The exercise: Images are not part of the copy; transcribe all the data exactly.

Data lines:

'''

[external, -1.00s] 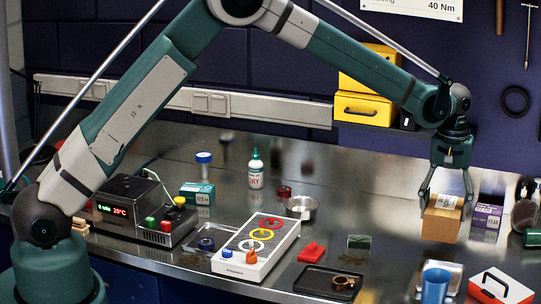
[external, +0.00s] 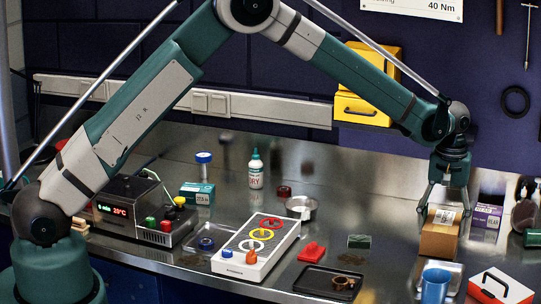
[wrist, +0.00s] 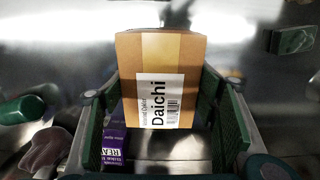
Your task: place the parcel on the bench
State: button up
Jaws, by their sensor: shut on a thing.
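The parcel is a brown cardboard box (external: 439,240) with a strip of tape and a white label. In the wrist view the parcel (wrist: 188,55) sits between my fingers, and its label reads "Daichi". My gripper (external: 443,210) is shut on the parcel from above, with one finger on each side of its upper part. My gripper's green pads (wrist: 160,112) also show in the wrist view. The parcel is upright, low over the metal bench (external: 345,205) at the right. I cannot tell whether its underside touches the bench.
A purple box (external: 487,217) stands close to the right of the parcel. A green block (external: 359,241) and a black tray (external: 328,283) lie to the left. Bare bench lies behind the parcel.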

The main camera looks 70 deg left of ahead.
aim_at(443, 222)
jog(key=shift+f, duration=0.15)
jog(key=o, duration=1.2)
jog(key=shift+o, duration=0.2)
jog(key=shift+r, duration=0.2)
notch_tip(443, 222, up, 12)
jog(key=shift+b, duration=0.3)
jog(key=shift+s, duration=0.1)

'''

Output below:
[external, -1.00s] 
[external, +0.00s] 
[wrist, +0.00s] 
Your task: place the parcel on the bench
State: button up
Jaws, by their sensor: shut on a thing.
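The parcel is a brown cardboard box (external: 439,240) with a strip of tape and a white label. In the wrist view the parcel (wrist: 188,55) sits between my fingers, and its label reads "Daichi". My gripper (external: 443,210) is shut on the parcel from above, with one finger on each side of its upper part. My gripper's green pads (wrist: 160,112) also show in the wrist view. The parcel is upright, low over the metal bench (external: 345,205) at the right. I cannot tell whether its underside touches the bench.
A purple box (external: 487,217) stands close to the right of the parcel. A green block (external: 359,241) and a black tray (external: 328,283) lie to the left. Bare bench lies behind the parcel.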

The main camera looks 70 deg left of ahead.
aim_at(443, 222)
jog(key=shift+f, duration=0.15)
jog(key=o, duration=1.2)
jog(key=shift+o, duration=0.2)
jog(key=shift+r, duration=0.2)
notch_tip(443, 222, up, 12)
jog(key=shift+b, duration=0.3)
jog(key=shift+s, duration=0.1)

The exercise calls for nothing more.